Menurut Kuntowijoyo, ahli sejarah yang masyhur itu, biografi atau catatan hidup tentang seseorang termasuk ke dalam naskah sejarah, sama halnya dengan sejarah kota, negara, atau bangsa. Meskipun sangat mikro, biografi dapat dianggap bagian dari mosaik sejarah yang lebih besar. Malah ada pendapat yang mengatakan bahwa sejarah adalah penjumlahan dari biografi-biografi. Memang lewat biografi, dapat dipahami para pelaku sejarah, zaman yang menjadi latar belakang kehidupannya, dan lingkungan sosial-politiknya. Namun, bisa pula sebuah biografi tidak perlu menulis tentang hero yang menentukan jalan sejarah, cukup partisipan, bahkan mereka yang tak diketahui atau terlupakan. Namun, tidak menulis seorang tokoh tentu memiliki risiko tersendiri.[1]
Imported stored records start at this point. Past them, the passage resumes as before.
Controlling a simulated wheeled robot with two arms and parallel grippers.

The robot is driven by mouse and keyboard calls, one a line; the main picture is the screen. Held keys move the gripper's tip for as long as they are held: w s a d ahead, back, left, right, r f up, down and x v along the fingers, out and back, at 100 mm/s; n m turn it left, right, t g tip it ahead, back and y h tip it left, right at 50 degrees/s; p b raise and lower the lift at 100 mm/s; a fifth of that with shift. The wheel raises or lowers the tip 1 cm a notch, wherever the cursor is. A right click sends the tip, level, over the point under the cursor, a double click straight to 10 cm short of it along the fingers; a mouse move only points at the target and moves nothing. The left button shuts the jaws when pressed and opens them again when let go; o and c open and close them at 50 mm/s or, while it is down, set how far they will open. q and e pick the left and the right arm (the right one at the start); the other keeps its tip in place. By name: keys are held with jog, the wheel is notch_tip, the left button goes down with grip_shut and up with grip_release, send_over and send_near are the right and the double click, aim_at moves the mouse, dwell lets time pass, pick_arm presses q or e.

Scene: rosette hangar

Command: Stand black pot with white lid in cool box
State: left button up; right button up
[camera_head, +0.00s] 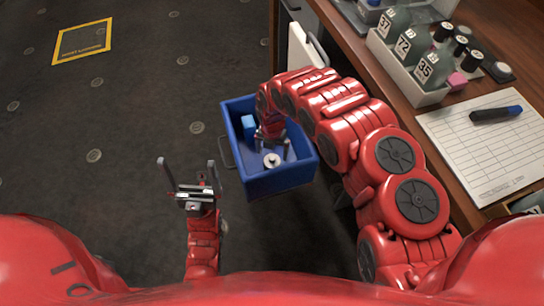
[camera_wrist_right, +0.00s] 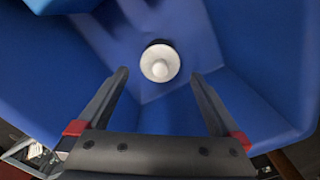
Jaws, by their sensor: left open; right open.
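The cool box (camera_head: 282,181) is a blue open-topped box in the middle of the head view. The black pot with white lid (camera_head: 271,160) stands inside it on the floor of the box. In the right wrist view its round white lid (camera_wrist_right: 160,63) faces the camera, with a little of the dark pot showing at its edge. My right gripper (camera_head: 272,143) reaches down into the box from above; its fingers (camera_wrist_right: 160,80) are apart with nothing between them, and the pot is beyond the tips. My left gripper (camera_head: 189,167) is open and empty, left of the box.
A lighter blue block (camera_head: 249,127) lies in the box's left part. A wooden table (camera_head: 405,88) at the right holds a tray of numbered bottles (camera_head: 404,60) and a clipboard sheet (camera_head: 488,145) with a marker.

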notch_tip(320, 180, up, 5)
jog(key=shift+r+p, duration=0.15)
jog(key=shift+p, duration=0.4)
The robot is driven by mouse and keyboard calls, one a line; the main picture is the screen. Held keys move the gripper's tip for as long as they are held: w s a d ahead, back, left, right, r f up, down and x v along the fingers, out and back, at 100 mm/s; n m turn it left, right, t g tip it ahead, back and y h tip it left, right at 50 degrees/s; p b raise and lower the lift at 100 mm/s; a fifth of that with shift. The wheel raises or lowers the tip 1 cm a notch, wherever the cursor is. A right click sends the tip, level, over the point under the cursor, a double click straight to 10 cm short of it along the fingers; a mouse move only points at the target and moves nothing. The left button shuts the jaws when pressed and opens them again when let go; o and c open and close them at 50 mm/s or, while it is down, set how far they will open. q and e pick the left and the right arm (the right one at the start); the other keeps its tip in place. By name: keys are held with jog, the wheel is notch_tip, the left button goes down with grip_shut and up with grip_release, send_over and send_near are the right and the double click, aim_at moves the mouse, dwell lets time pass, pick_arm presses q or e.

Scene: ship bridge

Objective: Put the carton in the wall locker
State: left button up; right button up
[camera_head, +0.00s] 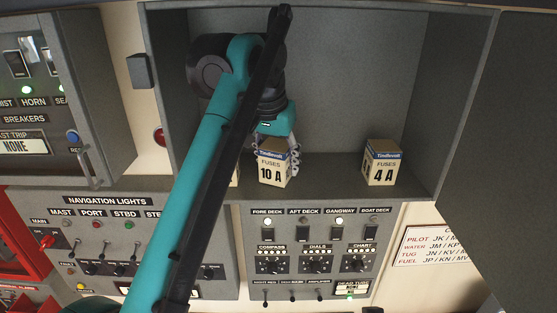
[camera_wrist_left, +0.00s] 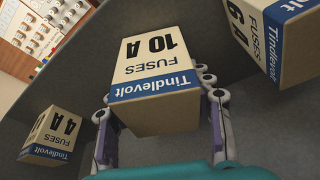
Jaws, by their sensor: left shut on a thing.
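The wall locker (camera_head: 340,60) is an open grey box on the wall. A cream carton marked "FUSES 10 A" (camera_head: 273,165), with a blue top band, is upright inside it. In the left wrist view the left gripper (camera_wrist_left: 158,105) has one finger on each side of the 10 A carton (camera_wrist_left: 155,65). I cannot tell whether the carton's base touches the locker floor. My right gripper does not show.
A "4 A" carton (camera_head: 382,165) stands in the locker at right. A "6 A" carton (camera_wrist_left: 285,40) shows in the left wrist view; my arm mostly hides it in the head view. The locker door (camera_head: 520,130) hangs open at right. Switch panels (camera_head: 310,250) lie below.

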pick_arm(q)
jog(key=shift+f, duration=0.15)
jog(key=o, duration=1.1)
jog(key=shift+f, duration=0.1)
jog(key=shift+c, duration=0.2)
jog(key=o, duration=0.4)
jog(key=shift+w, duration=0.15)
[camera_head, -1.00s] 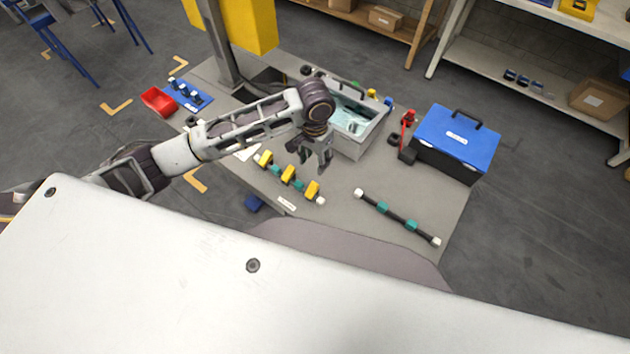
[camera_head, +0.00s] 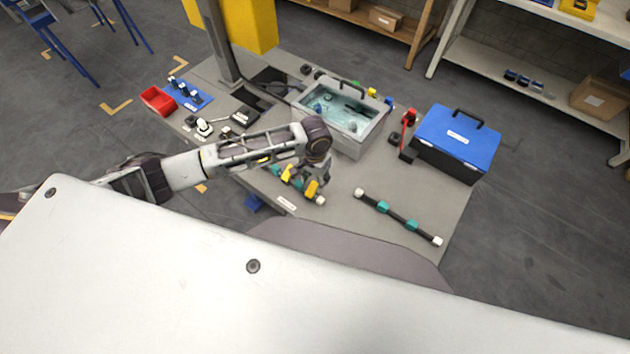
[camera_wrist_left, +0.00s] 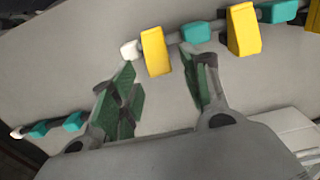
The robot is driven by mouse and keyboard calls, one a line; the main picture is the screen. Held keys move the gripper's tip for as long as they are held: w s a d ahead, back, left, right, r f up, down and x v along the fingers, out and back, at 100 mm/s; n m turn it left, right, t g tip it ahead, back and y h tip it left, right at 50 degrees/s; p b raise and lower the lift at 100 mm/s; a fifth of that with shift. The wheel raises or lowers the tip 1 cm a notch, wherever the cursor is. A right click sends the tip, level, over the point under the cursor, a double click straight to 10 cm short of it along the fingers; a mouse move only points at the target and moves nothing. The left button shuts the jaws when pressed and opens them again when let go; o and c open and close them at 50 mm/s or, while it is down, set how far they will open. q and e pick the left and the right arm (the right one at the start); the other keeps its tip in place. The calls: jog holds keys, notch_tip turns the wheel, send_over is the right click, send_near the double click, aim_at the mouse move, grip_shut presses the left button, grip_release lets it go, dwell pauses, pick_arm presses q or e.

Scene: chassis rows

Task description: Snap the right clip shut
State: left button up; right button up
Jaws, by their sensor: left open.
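A rail with teal blocks and yellow clips lies at the table's front. The right clip (camera_head: 311,188) is beside the rail's white end cap (camera_head: 321,201); another yellow clip (camera_head: 286,173) is left of it, and my arm partly covers the rest. My left gripper (camera_head: 322,178) is low, just behind the right clip. In the left wrist view it is open (camera_wrist_left: 160,62), with the right clip (camera_wrist_left: 156,52) ahead between its fingertips, seemingly apart from them. Whether the clip is fully shut on the rail I cannot tell. My right gripper is not in view.
A second rail (camera_head: 397,216) with teal blocks and no clips lies to the right. Behind are a grey bin (camera_head: 352,145), a red tool (camera_head: 408,130) and a blue-lidded toolbox (camera_head: 455,140). A red tray (camera_head: 157,101) is at the far left.

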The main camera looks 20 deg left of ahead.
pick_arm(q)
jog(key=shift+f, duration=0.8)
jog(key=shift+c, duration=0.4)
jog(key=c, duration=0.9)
Meskipun memiliki potensi sebagai teks sejarah, sayangnya banyak biografi tidak ditulis oleh sejarawan, tetapi ditulis oleh jurnalis atau pengarang yang bukan sejarawan. Banyak mahasiswa atau sejarawan yang belum menggeluti biografi. Kesulitan mencari sumber, terutama wawancara narasumber, memang memberikan hambatan yang cukup besar. Apalagi jika narasumber itu mesti ditanya tentang isu-isu sensitif atau rahasia. Meski begitu, penulisan biografi itu tetaplah berharga untuk digeluti, sebab bisa menjadi sarana latihan menulis buat para mahasiswa sejarah atau sejarawan muda.[2]

Otobiografi dan Memoar

Selain biografi, ada otobiografi, yaitu biografi yang ditulis sendiri. Dengan otobiografi yang dilahirkan dari tangan pertama, diharapkan bahwa sejarah dapat dipahami dengan lebih baik. Kekuatannya terletak pada keterpaduan yang utuh (koherensi) sehingga pembaca tahu bagaimana penulis memahami diri, lingkungan sosial-budaya, dan zamannya. Otobiografi merupakan refleksi yang otentik dari pengalaman seseorang. Meski begitu, ia memiliki kelemahan sebab pandangannya yang parsial terhadap sejarah zamannya. Hal itu karena mungkin orang yang menulis otobiografi itu tidak mengalami sejarah secara keseluruhan. Selain itu, otobiografi memang cenderung subjektif dan hanya mencakup proses sejarah yang belum final karena hanya ditulis sampai saat naskah itu dikerjakan dalam masa hidupnya. Meski begitu, otobiografi bisa juga ditulis oleh orang lain berdasarkan penuturan orang yang otobiografinya ditulis itu. Hal itu tidak mengurangi nilainya sebagai otobiografi.[3]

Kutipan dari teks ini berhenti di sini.